▶ PROVIDED MATERIAL:
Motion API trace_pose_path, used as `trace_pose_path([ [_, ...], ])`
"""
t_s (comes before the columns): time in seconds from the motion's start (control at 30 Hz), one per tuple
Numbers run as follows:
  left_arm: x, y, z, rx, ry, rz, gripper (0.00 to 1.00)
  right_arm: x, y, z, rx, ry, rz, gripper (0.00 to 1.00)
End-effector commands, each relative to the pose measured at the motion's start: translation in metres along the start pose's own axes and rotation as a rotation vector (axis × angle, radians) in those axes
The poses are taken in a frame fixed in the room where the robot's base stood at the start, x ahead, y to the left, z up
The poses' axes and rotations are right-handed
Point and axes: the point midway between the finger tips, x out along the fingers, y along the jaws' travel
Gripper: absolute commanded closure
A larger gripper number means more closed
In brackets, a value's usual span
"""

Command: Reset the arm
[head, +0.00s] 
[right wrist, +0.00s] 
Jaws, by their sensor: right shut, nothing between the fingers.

▶ REQUIREMENTS:
Starting with the line that contains "right_arm: x, y, z, rx, ry, rz, gripper", write out each line through the end of the listing, exactly as it appears, and include nothing else.

▶ RESPONSE FOR THIS EXERCISE:
  right_arm: x, y, z, rx, ry, rz, gripper (0.00 to 1.00)
End-effector commands, each relative to the pose measured at the motion's start: translation in metres along the start pose's own axes and rotation as a rotation vector (axis × angle, radians) in those axes
The poses are taken in a frame fixed in the room where the robot's base stood at the start, x ahead, y to the left, z up
The poses' axes and rotations are right-handed
Point and axes: the point midway between the finger tips, x out along the fingers, y along the jaws' travel
Gripper: absolute commanded closure
A larger gripper number means more closed
In brackets, a value's usual span
"""

Command: Reset the arm
[head, +0.00s] 
[right wrist, +0.00s] 
Jaws, by their sensor: right shut, nothing between the fingers.

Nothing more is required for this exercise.